Does that sound familiar to any of my colleagues?
In 2002, we took the president’s word and voted to go to war on faulty intelligence. What if we took his word again—and found, next year or the year after, that we had blindly legalized grave crimes?
If this disastrous war has taught us anything, it is that the Senate must never again stack such a momentous decision on such a weak foundation of fact. The decision we’re asked to make today is not, of course, as immense. But between fact and decision, the disproportion is just as huge.
In 2002, Senator Dodd made a big mistake: he trusted George W. Bush’s assertion that there was slam-dunk evidence of large numbers of weapons of mass destruction in Iraq. Assuming that George W. Bush knew best given the classified data available to him, Chris Dodd voted to give George W. Bush authorization to go to war against Iraq. That was a mistake. A big mistake. A huge mistake. A tremendous mistake.
But now this is 2007, and Senator Dodd has been asked again to give George W. Bush the benefit of the doubt when Bush tells him and other members of Congress that the President absolutely must have the power to spy on Americans without a warrant in order to stave off a terrorist attack … but won’t share the proof that such powers are necessary, and won’t even tell the Congress what sort of spying on American has been done. He has the proof, and he has the need, Bush says, and he could show you the proof and the need if he wanted to, but he doesn’t want to, because of the terrorist threat that’s so huge it demands unprecedented power but so classified the Congress can’t see evidence of.
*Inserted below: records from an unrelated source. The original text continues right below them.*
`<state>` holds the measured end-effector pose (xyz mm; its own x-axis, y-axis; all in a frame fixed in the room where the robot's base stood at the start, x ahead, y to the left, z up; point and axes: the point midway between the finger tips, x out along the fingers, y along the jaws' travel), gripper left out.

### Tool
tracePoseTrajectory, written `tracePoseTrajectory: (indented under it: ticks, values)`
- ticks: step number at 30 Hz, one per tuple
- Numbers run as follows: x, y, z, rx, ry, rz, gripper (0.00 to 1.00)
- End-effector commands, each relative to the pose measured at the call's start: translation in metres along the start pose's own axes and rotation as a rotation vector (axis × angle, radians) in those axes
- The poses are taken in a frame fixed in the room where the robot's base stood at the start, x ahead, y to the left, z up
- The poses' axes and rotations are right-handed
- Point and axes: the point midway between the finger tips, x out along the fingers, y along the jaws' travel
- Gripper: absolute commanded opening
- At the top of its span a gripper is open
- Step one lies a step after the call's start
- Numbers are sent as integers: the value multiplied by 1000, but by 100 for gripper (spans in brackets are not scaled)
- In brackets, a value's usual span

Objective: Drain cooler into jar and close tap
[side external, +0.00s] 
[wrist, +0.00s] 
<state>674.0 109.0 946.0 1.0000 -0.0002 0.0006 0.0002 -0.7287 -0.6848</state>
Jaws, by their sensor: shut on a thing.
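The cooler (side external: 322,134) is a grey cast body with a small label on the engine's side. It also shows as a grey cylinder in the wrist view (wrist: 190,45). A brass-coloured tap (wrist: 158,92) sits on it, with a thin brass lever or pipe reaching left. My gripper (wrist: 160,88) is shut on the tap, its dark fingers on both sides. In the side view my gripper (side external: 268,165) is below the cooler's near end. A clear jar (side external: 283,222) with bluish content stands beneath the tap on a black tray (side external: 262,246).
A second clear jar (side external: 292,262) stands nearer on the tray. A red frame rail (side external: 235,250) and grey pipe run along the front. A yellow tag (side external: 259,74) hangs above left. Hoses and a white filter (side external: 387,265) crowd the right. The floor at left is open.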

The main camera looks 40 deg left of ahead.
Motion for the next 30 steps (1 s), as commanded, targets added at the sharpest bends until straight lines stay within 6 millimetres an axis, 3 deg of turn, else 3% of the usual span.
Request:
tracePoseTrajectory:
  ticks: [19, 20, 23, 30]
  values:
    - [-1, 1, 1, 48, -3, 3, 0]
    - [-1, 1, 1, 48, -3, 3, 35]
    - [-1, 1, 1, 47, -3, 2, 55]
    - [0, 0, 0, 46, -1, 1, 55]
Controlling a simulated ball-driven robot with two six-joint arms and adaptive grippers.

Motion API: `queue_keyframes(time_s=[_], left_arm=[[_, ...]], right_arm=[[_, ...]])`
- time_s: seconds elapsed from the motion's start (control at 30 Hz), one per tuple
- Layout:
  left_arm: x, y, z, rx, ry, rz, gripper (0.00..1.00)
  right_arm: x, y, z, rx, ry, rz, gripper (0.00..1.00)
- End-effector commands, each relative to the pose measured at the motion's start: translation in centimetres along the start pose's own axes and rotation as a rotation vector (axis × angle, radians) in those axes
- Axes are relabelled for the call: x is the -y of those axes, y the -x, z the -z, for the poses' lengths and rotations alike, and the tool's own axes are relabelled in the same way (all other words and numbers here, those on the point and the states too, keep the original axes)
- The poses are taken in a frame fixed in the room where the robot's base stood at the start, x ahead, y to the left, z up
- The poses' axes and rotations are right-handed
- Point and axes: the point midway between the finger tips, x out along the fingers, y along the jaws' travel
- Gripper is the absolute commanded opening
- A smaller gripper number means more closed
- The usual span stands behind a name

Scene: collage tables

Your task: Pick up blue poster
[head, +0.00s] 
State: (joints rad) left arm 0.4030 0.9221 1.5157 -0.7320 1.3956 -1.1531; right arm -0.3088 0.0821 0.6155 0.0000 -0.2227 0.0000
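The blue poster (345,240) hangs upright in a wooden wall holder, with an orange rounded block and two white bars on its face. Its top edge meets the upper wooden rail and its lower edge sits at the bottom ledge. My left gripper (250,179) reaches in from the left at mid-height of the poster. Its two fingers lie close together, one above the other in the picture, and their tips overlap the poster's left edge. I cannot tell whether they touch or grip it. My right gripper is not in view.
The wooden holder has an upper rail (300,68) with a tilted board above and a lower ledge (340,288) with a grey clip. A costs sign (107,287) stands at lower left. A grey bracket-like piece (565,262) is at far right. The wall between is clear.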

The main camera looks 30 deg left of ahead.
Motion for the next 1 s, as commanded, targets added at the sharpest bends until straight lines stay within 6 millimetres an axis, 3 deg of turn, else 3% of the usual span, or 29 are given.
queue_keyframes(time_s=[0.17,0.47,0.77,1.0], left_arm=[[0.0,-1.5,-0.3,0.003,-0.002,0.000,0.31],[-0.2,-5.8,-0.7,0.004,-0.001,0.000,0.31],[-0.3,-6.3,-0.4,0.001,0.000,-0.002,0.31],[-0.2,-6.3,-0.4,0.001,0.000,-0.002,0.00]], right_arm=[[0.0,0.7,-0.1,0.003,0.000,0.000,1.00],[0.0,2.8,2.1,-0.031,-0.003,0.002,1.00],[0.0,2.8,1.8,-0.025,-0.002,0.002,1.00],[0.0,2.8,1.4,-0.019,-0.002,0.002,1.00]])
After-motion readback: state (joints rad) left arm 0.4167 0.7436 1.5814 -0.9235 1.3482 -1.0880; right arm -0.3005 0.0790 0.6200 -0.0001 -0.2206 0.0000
It’s a circular argument with no basis in reality provided. It’s ridiculous on its face. But the majority in the Congress, I’m sad to say, is falling for George W. Bush’s ruse all over again. They are unwilling to learn from their past mistakes. It is the hallmark of a progressive politician that she or he is willing to reconsider past positions, is willing to engage in re-examination of evidence, of logic and of principles. Every person makes mistakes. A progressive should engage in an examination of past mistakes for flaws in thinking and flaws in evidence. That’s part of what makes a progressive part of the “Reality-Based Community” that the Bush administration once so mockingly derided.
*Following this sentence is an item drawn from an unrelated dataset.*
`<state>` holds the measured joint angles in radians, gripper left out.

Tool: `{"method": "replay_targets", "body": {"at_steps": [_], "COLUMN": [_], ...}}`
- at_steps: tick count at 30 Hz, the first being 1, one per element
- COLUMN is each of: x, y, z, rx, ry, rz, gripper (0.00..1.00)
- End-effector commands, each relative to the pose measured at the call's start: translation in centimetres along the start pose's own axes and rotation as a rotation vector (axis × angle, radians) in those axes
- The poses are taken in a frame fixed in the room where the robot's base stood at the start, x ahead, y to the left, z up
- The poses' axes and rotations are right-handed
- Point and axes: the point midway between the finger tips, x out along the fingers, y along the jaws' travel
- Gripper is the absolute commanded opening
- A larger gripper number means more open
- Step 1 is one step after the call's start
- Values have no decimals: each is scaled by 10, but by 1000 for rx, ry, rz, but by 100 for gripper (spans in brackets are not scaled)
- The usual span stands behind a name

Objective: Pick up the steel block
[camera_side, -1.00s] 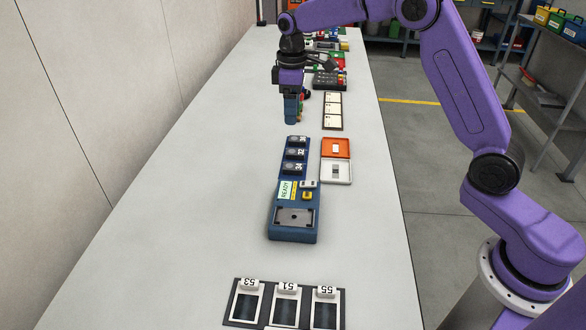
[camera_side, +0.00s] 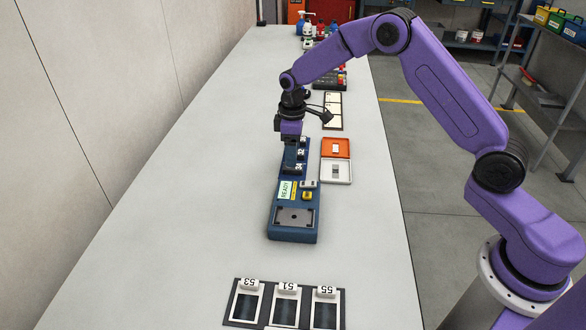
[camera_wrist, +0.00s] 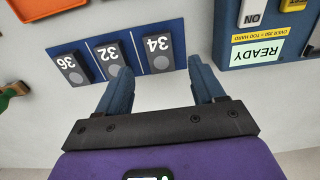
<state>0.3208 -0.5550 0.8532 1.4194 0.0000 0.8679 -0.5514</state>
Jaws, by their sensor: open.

When you examine the past and the present of the presidential candidates, it would be ideal to find a candidate who has always been right on every issue. But although some candidates may protest otherwise, you’ll never find such a candidate no matter how hard you keep looking. What’s more important to look for is the pattern in how a candidate has gone about making decisions in the past. Has she or he followed the herd or questioned authority? Has she or he relied on sound bites or sound thinking? When a candidate has shifted position, why? Is your candidate capable of learning and growing while maintaining adherence to the principles that work best and matter most? These aren’t easy standards for a candidate to satisfy. But then again, leading the most powerful nation on the globe is not an easy job.